-- Start of Provided data --
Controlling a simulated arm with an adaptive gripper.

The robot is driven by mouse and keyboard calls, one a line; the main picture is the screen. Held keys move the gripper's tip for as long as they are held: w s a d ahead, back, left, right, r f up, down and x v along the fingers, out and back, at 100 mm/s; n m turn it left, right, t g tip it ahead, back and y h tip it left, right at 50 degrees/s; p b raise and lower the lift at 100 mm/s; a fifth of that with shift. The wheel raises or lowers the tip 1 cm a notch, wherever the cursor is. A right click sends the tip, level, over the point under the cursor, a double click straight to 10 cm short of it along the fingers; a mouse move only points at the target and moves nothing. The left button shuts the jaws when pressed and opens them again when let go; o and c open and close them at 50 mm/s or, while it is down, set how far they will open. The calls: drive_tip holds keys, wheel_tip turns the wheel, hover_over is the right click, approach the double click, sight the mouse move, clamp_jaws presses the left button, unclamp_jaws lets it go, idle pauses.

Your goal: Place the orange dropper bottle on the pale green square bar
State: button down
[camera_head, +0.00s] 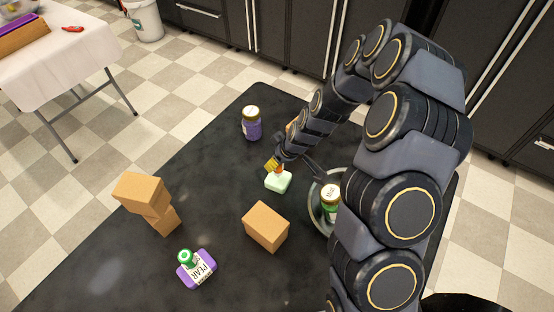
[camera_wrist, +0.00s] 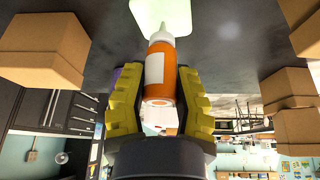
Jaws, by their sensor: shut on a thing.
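My gripper (camera_head: 273,164) is shut on the orange dropper bottle (camera_wrist: 160,77), which has a white label and a pale nozzle. In the wrist view its yellow fingers (camera_wrist: 160,92) press on both sides of the bottle. The nozzle points toward the pale green square bar (camera_wrist: 178,16) and overlaps it in that view. In the head view the bar (camera_head: 278,183) lies on the dark table just beside the gripper. The bottle is mostly hidden there behind the gripper. I cannot tell whether bottle and bar touch.
A purple jar (camera_head: 252,124) stands behind. A cardboard box (camera_head: 266,227) is in front, and stacked boxes (camera_head: 142,192) stand left. A green-capped bottle (camera_head: 190,262) lies on a purple bar (camera_head: 209,258).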

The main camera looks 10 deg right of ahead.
-- End of Provided data --
| Work to do |
Show all lines above holding "with".

| Completed exercise |
Controlling a simulated arm with an adaptive gripper.
The robot is driven by mouse and keyboard calls, one a line; the main picture is the screen. Held keys move the gripper's tip for as long as they are held: w s a d ahead, back, left, right, r f up, down and x v along the fingers, out and back, at 100 mm/s; n m turn it left, right, t g tip it ahead, back and y h tip it left, right at 50 degrees/s; p b raise and lower the lift at 100 mm/s; a fifth of that with shift. The wheel raises or lowers the tip 1 cm a notch, wherever the cursor is. A right click sends the tip, level, over the point under the cursor, a double click straight to 10 cm short of it along the fingers; a mouse move only points at the target and moves nothing. The left button shuts the jaws when pressed and opens them again when let go; o and c open and close them at 50 mm/s or, while it is down, set how far they will open. The calls: drive_tip holds keys, wheel_tip turns the wheel, hover_over is the right click, approach the double click, sight the mouse move, clamp_jaws presses the left button, unclamp_jaws lets it go, idle pauses.

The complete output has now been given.